186 Mass. 25 | Mass. | 1904

Braley, J.

The general rule at law is that where a power is created and given in a will or deed by words that clearly indicate that the donor of the power placed special confidence in the donee, so that the element of personal choice or selection is found, then the exercise of such a power must be confined to and exercised by the person or persons thus selected, and ordinarily is not transmissible. Richardson v. Morey, 18 Pick. 181, 187. Shelton v. Homer, 5 Met. 462, 465. Tainter v. Clark, 13 Met. 220, 226. Greenough v. Welles, 10 Cush. 571, 575. White v. Ditson, 140 Mass. 351, 359.

Among other questions raised it becomes important first to determine whether the trustees named in the will of the testatrix come within this rule. She provided that the bulk of her estate should be divided into “ two equal parts or shares ” and respectively held in trust for the sole use and benefit of her children, the income arising therefrom to be paid to them with rights of survivorship as to principal and income not now material to the decision of the case. The further provision appears that when either attained the age of twenty-five years, if in the judgment of the trustees, or the survivor of them, it was prudent and for their welfare, the property then might be distributed, and that part coming to each paid and the trust wholly or partially determined.

In the fifth clause which created the trust, she does not speak of the trustees by name, but they are referred to as “ my . . . trustees hereinafter named, or the survivor of them.”

In the sixth clause they are spoken of by name, and appointed trustees to execute the trust created in the preceding clause. *28The language used by her is apt to express her purpose; and to them she confided discretionary powers in the management of the trust estate, and it was provided that, in case of the death of one, the survivor succeeded to all the authority possessed by both. An examination of the record discloses the fact that of the original trustees one has died, and though they were duly appointed, executors, yet they never qualified as trustees, and must be held by their conduct to have disclaimed the office.

But a person named as trustee in a will or other instrument is not obliged to’ accept and execute the trust. He may expressly decline to serve, or, by his failure to act or to take such steps as may be required legally to qualify him for his office, may leave it 'completely unexecuted, and if his conduct was conclusive, then it would follow that the trust itself would fail for want of .a trustee to carry it into effect.

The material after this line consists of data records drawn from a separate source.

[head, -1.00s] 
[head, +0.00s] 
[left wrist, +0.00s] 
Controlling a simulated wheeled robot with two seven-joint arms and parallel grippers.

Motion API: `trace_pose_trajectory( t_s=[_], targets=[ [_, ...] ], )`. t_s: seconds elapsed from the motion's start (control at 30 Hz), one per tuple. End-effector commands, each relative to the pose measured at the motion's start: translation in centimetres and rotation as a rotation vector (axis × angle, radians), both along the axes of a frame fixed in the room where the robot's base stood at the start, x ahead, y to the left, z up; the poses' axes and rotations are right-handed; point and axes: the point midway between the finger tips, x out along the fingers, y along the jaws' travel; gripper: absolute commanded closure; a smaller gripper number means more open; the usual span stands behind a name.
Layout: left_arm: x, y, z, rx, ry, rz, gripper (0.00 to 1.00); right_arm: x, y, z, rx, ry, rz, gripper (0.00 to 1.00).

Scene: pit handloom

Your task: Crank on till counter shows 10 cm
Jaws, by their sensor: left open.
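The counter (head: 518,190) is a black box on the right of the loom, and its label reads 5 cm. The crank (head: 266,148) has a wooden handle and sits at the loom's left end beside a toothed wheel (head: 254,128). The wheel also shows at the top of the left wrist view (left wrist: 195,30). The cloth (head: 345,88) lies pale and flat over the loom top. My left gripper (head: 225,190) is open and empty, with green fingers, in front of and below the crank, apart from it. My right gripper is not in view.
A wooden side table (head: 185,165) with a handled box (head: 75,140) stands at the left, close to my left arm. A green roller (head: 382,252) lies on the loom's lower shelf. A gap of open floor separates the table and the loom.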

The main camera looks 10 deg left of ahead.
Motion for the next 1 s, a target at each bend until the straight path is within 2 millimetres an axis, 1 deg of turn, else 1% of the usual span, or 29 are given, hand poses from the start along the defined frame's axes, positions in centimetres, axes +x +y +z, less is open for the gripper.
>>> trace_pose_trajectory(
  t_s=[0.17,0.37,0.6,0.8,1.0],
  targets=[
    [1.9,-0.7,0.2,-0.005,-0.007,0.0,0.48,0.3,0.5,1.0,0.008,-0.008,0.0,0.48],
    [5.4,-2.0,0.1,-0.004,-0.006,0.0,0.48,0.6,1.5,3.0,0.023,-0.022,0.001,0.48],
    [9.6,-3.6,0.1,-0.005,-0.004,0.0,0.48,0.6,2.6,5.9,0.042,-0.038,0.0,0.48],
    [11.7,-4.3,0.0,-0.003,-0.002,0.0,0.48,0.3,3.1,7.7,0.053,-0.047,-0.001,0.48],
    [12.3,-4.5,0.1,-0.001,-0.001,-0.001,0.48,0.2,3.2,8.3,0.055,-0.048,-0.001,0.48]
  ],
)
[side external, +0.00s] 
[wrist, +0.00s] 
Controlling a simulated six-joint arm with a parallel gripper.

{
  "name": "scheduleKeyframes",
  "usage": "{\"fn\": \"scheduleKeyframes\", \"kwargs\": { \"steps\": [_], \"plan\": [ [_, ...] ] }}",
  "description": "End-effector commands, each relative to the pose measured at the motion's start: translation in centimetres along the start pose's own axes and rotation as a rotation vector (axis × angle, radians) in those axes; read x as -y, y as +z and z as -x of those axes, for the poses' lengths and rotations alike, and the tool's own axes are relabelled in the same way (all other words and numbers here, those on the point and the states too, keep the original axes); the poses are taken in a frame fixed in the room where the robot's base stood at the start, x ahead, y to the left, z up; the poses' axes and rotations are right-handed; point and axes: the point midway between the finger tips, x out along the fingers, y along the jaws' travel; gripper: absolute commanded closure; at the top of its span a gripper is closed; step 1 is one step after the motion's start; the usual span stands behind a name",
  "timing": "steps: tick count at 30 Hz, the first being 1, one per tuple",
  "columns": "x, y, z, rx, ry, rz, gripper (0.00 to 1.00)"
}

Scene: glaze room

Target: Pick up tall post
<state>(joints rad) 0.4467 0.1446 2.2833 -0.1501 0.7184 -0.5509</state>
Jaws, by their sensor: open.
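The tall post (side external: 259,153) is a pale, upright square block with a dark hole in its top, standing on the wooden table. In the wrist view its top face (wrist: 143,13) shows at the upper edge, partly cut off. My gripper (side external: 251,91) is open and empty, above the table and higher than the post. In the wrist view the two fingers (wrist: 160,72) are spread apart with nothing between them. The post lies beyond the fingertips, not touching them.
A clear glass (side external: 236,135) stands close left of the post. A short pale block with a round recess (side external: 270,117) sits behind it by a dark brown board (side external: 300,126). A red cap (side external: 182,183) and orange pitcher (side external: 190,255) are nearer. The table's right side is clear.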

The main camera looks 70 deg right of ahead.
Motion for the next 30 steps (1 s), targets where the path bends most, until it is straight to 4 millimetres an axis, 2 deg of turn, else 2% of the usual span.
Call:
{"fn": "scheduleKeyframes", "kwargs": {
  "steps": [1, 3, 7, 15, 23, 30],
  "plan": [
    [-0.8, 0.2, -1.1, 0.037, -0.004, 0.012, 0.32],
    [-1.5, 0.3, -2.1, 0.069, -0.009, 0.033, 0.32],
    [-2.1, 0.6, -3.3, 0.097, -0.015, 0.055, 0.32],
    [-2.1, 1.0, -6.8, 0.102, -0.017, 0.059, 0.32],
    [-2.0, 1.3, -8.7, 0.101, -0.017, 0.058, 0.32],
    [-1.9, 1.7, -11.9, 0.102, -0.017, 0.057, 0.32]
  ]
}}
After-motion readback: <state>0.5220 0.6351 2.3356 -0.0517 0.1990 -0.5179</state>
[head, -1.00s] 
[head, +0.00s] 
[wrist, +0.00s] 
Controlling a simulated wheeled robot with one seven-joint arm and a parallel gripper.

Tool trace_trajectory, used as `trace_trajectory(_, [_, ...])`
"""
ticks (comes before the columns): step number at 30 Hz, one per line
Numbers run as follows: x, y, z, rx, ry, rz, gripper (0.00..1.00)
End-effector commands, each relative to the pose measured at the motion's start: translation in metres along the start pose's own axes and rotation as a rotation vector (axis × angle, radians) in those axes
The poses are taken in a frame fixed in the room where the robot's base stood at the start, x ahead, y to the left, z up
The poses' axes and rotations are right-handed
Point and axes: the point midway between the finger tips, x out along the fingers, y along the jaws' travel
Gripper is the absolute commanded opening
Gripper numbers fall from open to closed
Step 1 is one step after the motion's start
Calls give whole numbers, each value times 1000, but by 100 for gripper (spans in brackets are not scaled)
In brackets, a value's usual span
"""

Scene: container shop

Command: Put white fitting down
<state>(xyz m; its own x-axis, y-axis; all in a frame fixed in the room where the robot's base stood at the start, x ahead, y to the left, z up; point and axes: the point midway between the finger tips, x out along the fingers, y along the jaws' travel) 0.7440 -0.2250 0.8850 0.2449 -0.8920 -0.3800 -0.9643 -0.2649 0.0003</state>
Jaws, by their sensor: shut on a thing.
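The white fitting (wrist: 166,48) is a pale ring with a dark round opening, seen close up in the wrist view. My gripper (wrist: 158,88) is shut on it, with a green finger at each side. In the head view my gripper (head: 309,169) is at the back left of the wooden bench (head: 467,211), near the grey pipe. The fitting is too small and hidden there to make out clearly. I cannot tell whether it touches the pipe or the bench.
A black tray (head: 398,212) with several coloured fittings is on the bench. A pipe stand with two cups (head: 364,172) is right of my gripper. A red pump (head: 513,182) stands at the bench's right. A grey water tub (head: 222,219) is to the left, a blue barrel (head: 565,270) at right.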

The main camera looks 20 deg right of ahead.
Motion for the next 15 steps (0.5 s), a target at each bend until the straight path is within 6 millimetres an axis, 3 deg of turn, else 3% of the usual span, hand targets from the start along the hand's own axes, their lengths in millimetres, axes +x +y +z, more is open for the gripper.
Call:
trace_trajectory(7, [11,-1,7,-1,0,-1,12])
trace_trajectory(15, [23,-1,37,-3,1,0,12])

This is not permitted, and under such conditions a court having jurisdiction of the probate 'of the will, or vested with general equity jurisdiction, will, upon application of those interested as beneficiaries or otherwise, appoint a trustee or trustees to administer the trust as if none had been originally named or appointed. Bowditch v. Banuelos, 1 Gray, 220. Attorney General v. Barbour, 121 Mass. 568, 574. Carruth v. Carruth, 148 Mass. 431.

For it is a familiar maxim in equity that a trust shall not be allowed to fail for want of a trustee, and in a case like that under consideration the power conferred is not a mere detached naked authority purely discretionary with them which may be exercised at their pleasure, but is blended with the trust to which it attaches. Gibbs v. Marsh, 2 Met. 243, 251. Leeds v. Wakefield, 10 Gray, 514, 517.

A different construction would cause a serious impairment of the full design of the testatrix and leave it imperfectly executed ; although the receipt of the income is assured, yet it may be equally, if not more, advantageous to the beneficiaries to call for a distribution of the principal to be made under the provisions of the will, and it might be a great hardship to either if deprived of this privilege because the power to make the distribution was found to be limited to the persons named as trustees in the will.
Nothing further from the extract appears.